Although ‘super-heroes’ characters weren't used in these papers (detective heroes were popular, however, especially 'boy detectives'), they shared common themes with those dealt with in the later comics.

For example, the theme of ‘winged’ or flying humans was a popular one (see link to scan below of the Human Bat in Jack's Paper from 1922) although these were normally individuals with a scientific bent or inventors who created apparatus with which to fly and NOT super-heroes in the comic-book sense. My own view is in concurrence with yours in that the Ranger image did not influence the slightly later (and more fully formed/refined) Batman character. Alhough they are very similar in many respects, the theme was a popular one at the time and it is inevitable that there would be characters created independently that bore some resemblance to each other. I suppose one could also speculate that the theme itself drew from an archetype or meme of winged humans that is now fully embedded in the collective unconsciousness; Batman, perhaps, is the most recognisable form of the manifestation of this archetype and I included mention of it in the letter simply to provide some context datewise.

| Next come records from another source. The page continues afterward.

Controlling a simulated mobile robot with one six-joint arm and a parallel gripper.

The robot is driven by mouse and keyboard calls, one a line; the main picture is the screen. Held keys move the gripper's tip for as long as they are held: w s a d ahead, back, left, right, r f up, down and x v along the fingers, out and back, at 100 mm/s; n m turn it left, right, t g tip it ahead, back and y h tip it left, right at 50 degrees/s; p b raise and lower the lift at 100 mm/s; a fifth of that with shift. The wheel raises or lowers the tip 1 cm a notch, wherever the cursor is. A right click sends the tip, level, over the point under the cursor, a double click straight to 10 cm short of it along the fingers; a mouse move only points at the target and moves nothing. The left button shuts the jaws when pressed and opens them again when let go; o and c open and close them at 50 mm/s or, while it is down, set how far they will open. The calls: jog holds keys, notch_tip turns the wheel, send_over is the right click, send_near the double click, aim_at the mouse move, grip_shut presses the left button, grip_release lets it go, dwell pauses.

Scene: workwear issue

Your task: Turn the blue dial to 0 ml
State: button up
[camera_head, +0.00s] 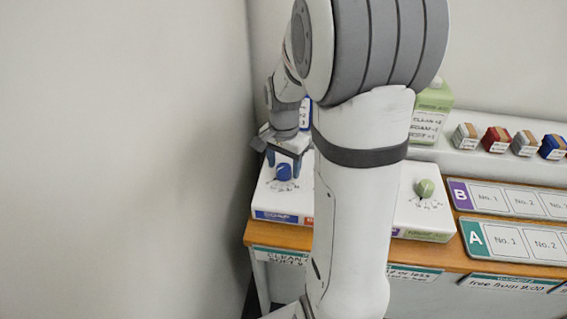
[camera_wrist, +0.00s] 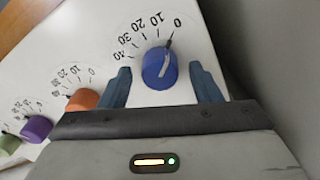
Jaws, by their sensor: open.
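The blue dial (camera_head: 284,172) sits on a white panel at the left end of the bench. In the wrist view the blue dial (camera_wrist: 158,70) stands between the two fingers of my gripper (camera_wrist: 161,75), with a gap on each side. A scale with 0, 10, 20, 30 and 40 is printed around it. A dark mark at the dial's edge points toward the 0. A pale line shows on its cap; I cannot tell which one is the pointer. In the head view my gripper (camera_head: 287,158) is open, just above and behind the dial.
An orange dial (camera_wrist: 82,100), a purple dial (camera_wrist: 37,129) and a green dial (camera_wrist: 9,144) stand in a row beside the blue one. The green dial (camera_head: 424,188) also shows in the head view. A wall (camera_head: 130,150) is close on the left. My arm hides the middle panels.

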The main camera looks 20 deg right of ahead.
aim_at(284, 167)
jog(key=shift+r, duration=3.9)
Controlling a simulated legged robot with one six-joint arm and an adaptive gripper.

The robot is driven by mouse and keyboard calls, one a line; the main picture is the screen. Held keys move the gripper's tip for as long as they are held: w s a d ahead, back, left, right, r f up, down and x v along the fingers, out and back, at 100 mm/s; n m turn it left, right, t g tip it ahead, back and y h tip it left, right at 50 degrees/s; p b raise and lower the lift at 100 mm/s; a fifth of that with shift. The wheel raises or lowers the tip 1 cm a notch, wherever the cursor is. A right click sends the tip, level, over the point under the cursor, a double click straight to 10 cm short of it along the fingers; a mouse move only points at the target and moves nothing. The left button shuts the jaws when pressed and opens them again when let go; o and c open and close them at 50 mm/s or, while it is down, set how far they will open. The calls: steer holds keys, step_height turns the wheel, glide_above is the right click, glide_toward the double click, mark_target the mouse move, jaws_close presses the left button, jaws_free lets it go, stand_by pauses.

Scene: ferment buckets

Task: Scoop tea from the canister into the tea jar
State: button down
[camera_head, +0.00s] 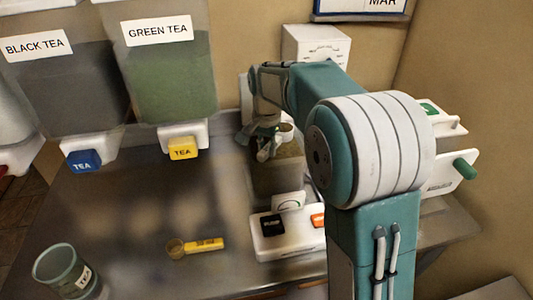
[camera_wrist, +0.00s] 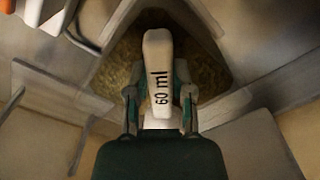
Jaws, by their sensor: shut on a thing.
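My gripper (camera_head: 265,148) is shut on the white handle of a scoop marked "60 ml" (camera_wrist: 160,75). In the wrist view the fingers (camera_wrist: 157,100) clasp both sides of the handle. The scoop's white cup (camera_head: 285,132) shows in part at the canister's top in the head view; its contents are hidden. The canister (camera_head: 277,180) stands on the counter beneath my gripper, and brownish-green tea (camera_wrist: 205,75) shows inside it in the wrist view. A teal open-topped jar (camera_head: 62,268) with a TEA label stands at the lower left, apart from my gripper.
A yellow scoop (camera_head: 205,244) lies on the counter (camera_head: 130,215). A white box with black and orange switches (camera_head: 283,240) sits before the canister. Black tea (camera_head: 65,85) and green tea (camera_head: 170,75) dispensers stand at the back left. The counter's middle left is clear.

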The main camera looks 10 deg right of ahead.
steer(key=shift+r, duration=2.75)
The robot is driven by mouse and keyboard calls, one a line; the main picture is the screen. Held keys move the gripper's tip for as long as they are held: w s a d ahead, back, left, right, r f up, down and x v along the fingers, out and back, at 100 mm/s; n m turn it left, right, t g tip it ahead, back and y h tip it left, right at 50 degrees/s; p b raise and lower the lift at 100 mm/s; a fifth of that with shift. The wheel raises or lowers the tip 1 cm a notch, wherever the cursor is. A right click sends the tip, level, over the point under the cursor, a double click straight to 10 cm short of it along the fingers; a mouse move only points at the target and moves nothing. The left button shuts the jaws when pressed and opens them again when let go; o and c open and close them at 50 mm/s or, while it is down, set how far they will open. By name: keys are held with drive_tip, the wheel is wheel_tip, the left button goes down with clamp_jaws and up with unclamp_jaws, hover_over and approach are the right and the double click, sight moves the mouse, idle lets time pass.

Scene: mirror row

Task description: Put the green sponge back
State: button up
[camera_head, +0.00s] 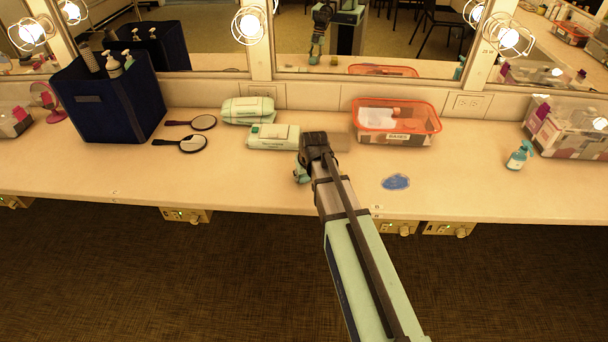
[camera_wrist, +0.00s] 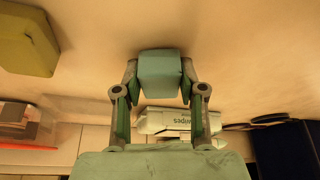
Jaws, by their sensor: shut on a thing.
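The green sponge (camera_wrist: 160,72) shows in the wrist view as a teal-green block between the fingertips of my gripper (camera_wrist: 158,85). The gripper is shut on it. In the head view my gripper (camera_head: 302,170) points down over the counter in front of the wipes packs, and my wrist hides most of the sponge. Whether the sponge touches the counter is hard to tell.
The counter (camera_head: 230,175) holds wipes packs (camera_head: 273,136), an orange-rimmed bin (camera_head: 397,122), a tan block (camera_head: 336,141), a blue patch (camera_head: 396,181), hand mirrors (camera_head: 185,143), a navy caddy (camera_head: 110,100) and a spray bottle (camera_head: 519,156). An olive block (camera_wrist: 28,40) shows upper left in the wrist view.

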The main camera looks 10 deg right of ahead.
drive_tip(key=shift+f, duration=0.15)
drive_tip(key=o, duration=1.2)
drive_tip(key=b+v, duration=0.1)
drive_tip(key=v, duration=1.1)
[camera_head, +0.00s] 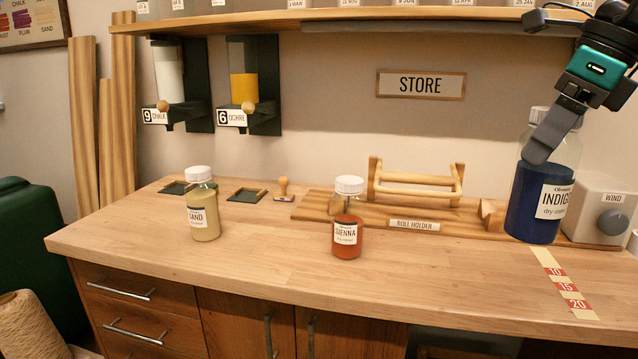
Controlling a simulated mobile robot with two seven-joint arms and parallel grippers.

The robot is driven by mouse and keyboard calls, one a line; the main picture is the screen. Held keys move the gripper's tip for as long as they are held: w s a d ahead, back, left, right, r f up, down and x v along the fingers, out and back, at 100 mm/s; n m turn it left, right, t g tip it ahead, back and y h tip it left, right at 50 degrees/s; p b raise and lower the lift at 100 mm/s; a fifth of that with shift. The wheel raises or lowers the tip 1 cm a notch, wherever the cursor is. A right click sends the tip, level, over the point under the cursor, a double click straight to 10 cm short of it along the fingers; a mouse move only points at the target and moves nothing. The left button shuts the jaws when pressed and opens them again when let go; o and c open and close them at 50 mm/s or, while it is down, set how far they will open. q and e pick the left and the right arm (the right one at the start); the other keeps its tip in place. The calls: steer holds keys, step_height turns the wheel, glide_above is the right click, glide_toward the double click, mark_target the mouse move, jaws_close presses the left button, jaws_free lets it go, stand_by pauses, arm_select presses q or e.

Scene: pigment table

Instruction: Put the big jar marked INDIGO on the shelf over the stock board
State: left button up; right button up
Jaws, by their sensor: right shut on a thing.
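The big jar marked INDIGO (530,210) is clear with dark blue powder and a white lid. It is at the right of the table, tilted slightly. My right gripper (545,140) comes down from the upper right and is shut on the jar's upper part. I cannot tell whether the jar's base touches the table. A wooden shelf (240,23) runs along the wall at the top, over a wall sign reading STORE (420,85). No board marked as the stock board can be made out. My left gripper is not in view.
A SAND jar (204,215) and a SIENNA jar (347,238) stand on the table (270,255). A wooden roll holder (415,185) is left of the INDIGO jar; a WIND box (592,210) is right. Dated labels line the shelf, and CHALK and OCHRE dispensers (243,85) hang below.

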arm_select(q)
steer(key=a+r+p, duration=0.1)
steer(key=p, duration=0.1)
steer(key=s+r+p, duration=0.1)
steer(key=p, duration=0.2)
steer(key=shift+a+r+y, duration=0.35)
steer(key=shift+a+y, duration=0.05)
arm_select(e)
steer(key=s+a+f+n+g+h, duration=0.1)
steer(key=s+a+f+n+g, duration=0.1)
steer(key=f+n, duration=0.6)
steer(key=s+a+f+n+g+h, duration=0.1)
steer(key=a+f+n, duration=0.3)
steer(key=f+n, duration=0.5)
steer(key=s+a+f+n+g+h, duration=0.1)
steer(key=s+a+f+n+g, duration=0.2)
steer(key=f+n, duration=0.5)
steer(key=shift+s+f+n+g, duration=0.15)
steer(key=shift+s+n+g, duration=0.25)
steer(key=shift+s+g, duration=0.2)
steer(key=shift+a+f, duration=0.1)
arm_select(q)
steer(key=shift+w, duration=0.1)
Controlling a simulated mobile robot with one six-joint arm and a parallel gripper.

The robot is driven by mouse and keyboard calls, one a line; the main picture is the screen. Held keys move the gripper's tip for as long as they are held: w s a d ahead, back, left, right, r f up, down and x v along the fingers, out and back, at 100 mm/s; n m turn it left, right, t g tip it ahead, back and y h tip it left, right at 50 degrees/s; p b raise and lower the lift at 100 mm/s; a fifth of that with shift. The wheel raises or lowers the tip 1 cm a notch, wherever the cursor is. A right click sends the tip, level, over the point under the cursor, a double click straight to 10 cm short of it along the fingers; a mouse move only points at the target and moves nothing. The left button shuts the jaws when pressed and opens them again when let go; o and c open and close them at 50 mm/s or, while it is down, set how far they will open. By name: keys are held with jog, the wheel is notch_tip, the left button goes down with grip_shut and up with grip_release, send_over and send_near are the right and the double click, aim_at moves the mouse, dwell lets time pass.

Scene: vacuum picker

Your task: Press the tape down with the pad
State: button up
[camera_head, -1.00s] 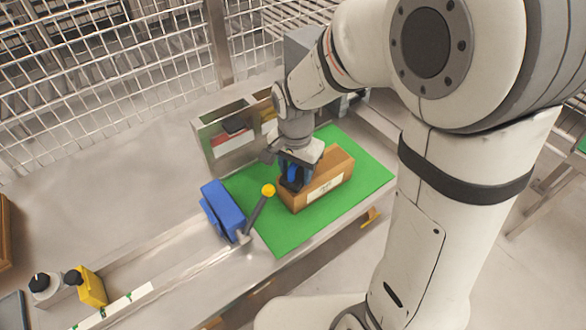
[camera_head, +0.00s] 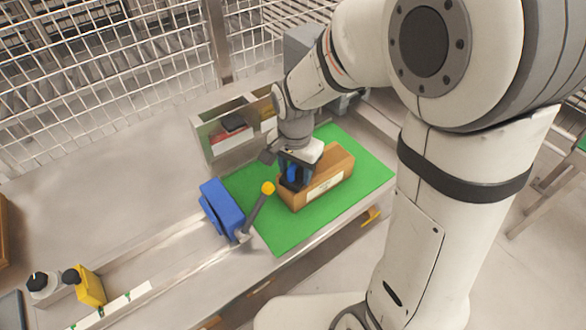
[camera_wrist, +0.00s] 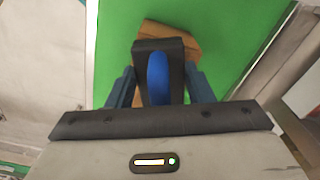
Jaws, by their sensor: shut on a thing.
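A brown box (camera_head: 332,172) with a white label on its side lies on the green mat (camera_head: 277,232). My gripper (camera_head: 296,180) points down over the left end of the box. In the wrist view my gripper (camera_wrist: 160,88) is shut on a dark pad (camera_wrist: 172,46) with a blue part, held between the two fingers. In the wrist view the box (camera_wrist: 160,28) shows beyond the pad. The pad is at the box's top; I cannot tell whether it touches. The tape cannot be made out, as the gripper and pad cover that part of the box.
A blue vise (camera_head: 222,208) with a yellow-knobbed lever (camera_head: 268,188) stands just left of the mat. A divided bin (camera_head: 222,132) stands behind it. A wire fence (camera_head: 100,70) runs behind; the mat's front is clear.

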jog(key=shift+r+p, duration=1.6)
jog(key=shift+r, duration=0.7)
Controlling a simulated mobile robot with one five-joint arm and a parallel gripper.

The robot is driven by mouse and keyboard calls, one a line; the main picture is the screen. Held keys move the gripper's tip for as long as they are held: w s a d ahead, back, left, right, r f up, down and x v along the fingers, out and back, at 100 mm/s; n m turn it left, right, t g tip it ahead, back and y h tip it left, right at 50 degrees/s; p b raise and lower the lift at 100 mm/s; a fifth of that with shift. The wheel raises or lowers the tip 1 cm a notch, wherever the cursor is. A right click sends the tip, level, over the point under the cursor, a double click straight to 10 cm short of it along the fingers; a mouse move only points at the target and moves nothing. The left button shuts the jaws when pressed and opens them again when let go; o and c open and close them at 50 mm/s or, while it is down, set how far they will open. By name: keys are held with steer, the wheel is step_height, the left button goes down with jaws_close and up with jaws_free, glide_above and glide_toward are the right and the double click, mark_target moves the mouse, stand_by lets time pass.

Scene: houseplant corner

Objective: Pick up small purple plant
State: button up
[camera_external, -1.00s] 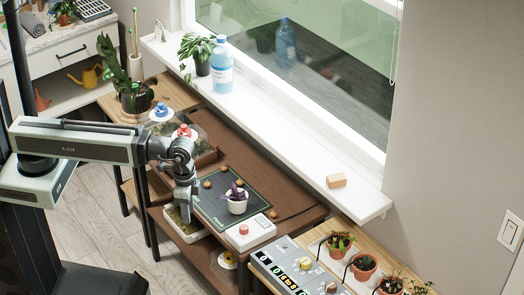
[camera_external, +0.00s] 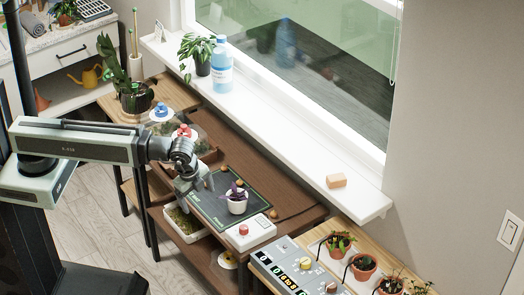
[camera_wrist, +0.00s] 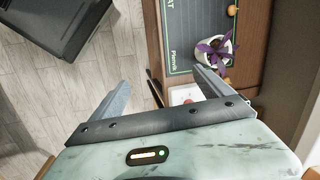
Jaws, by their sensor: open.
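The small purple plant (camera_external: 237,193) grows in a white pot (camera_external: 237,206) that stands upright on a dark mat (camera_external: 262,185) on the brown table. In the wrist view the purple plant (camera_wrist: 214,48) lies beyond the tip of the right-hand finger, at the upper right. My gripper (camera_external: 196,203) is open and empty, to the left of the pot and apart from it. In the wrist view my gripper (camera_wrist: 160,80) has its two fingers spread wide, with table edge and floor showing between them.
A panel with a red button (camera_external: 243,230) sits in front of the pot. Small brown balls (camera_external: 225,169) lie behind it. A mossy tray (camera_external: 183,218) is below my gripper. A control box (camera_external: 290,265) and potted plants (camera_external: 362,267) stand at the right.

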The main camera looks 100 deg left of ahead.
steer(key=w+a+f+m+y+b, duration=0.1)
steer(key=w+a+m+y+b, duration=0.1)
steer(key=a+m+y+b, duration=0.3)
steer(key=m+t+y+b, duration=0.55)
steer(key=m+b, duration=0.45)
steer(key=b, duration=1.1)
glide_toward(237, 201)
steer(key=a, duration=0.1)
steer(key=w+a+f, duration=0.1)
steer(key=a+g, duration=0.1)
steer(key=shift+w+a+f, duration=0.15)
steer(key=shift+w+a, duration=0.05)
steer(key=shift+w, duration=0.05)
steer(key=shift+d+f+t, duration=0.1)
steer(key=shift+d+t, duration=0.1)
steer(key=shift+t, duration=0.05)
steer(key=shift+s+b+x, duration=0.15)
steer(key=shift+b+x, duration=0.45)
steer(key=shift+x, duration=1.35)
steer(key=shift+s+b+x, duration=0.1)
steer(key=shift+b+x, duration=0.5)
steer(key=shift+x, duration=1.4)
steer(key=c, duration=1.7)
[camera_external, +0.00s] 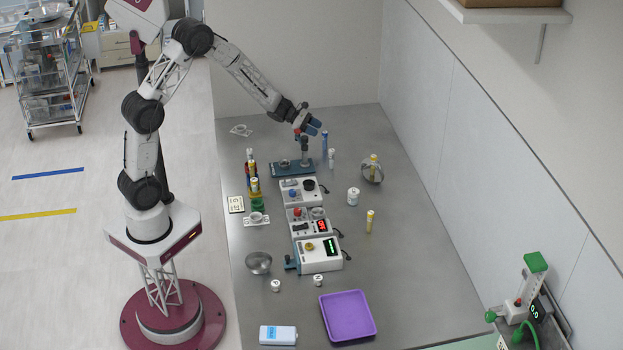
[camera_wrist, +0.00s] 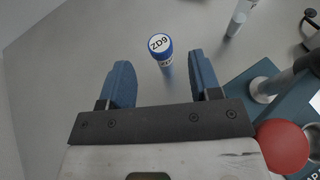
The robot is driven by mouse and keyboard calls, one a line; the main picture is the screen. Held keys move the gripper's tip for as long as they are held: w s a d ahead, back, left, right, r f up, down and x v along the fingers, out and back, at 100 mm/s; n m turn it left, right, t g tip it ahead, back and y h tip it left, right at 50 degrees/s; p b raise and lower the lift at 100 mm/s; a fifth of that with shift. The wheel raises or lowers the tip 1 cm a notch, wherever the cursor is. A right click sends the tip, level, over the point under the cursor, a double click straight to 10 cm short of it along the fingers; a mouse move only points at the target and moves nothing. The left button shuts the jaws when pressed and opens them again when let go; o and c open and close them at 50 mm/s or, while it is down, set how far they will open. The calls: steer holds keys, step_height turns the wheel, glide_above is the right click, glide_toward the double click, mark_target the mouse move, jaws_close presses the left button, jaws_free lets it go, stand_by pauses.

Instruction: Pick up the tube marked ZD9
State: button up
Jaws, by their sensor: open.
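The tube marked ZD9 (camera_wrist: 162,50) stands upright on the grey table, with a blue body and a white cap top that carries the black letters. In the external view it is the slim blue tube (camera_external: 325,143) near the back of the table. My gripper (camera_wrist: 160,82) has two blue fingers spread apart, with nothing between them. In the wrist view the tube is beyond the fingertips, about midway between them. In the external view my gripper (camera_external: 316,127) hangs above and just left of the tube, tilted.
A white-capped tube (camera_external: 332,158) stands close by. A blue-based stand (camera_external: 292,169) with a post is just left of it. Devices (camera_external: 318,254), a purple tray (camera_external: 348,316) and a metal bowl (camera_external: 259,263) lie nearer the front. The table's right side is mostly free.

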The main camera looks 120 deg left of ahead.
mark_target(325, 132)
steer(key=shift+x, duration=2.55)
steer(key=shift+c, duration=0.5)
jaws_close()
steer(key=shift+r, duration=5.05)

Your further observation that these types of image can appear independently in comics would support the theory of archetypes in this case.

The main point of my letter, however, was to draw attention to the remarkable similarity between the Ranger cover figure and the reports of Mothman in the 1960s. Coincidence? Perhaps. Further evidence that both were informed by the same archetype? Maybe. Whatever the cause/effect, it is fascinating to see similar images cropping up especially when the general opinion is that an earlier one did not influence the later one.